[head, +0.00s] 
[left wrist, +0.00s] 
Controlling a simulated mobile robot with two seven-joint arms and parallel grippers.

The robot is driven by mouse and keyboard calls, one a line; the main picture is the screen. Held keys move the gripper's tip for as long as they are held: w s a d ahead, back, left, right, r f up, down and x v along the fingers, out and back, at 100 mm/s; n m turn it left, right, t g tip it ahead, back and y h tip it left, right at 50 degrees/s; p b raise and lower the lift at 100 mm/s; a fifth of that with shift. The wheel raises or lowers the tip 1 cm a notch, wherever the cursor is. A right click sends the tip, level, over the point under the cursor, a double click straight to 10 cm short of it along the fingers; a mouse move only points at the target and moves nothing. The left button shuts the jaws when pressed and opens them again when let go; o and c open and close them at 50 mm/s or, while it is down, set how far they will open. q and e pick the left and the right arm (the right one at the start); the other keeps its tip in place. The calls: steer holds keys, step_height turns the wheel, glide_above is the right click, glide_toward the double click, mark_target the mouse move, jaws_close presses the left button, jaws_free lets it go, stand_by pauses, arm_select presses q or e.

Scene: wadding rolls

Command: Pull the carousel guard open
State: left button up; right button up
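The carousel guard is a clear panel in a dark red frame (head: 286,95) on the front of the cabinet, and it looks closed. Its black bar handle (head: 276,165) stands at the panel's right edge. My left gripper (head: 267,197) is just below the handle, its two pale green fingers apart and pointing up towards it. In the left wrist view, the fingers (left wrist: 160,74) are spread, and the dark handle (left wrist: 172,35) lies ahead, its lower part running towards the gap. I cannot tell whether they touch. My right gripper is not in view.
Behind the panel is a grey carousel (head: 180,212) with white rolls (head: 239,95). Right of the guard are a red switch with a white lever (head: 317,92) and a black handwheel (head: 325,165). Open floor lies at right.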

:::

From the material above, copy each line that includes the word "robot".

§ **Finished task**:
Controlling a simulated mobile robot with two seven-joint arms and parallel grippers.
The robot is driven by mouse and keyboard calls, one a line; the main picture is the screen. Held keys move the gripper's tip for as long as they are held: w s a d ahead, back, left, right, r f up, down and x v along the fingers, out and back, at 100 mm/s; n m turn it left, right, t g tip it ahead, back and y h tip it left, right at 50 degrees/s; p b raise and lower the lift at 100 mm/s; a fifth of that with shift. The wheel raises or lowers the tip 1 cm a notch, wherever the cursor is. A right click sends the tip, level, over the point under the cursor, a double click straight to 10 cm short of it along the fingers; a mouse move only points at the target and moves nothing. The left button shuts the jaws when pressed and opens them again when let go; o and c open and close them at 50 mm/s or, while it is down, set how far they will open. q and e pick the left and the right arm (the right one at the start); the other keeps its tip in place. The calls: steer holds keys, step_height turns the wheel, glide_above is the right click, glide_toward the double click, mark_target the mouse move, jaws_close presses the left button, jaws_free lets it go, stand_by pauses, arm_select presses q or e.

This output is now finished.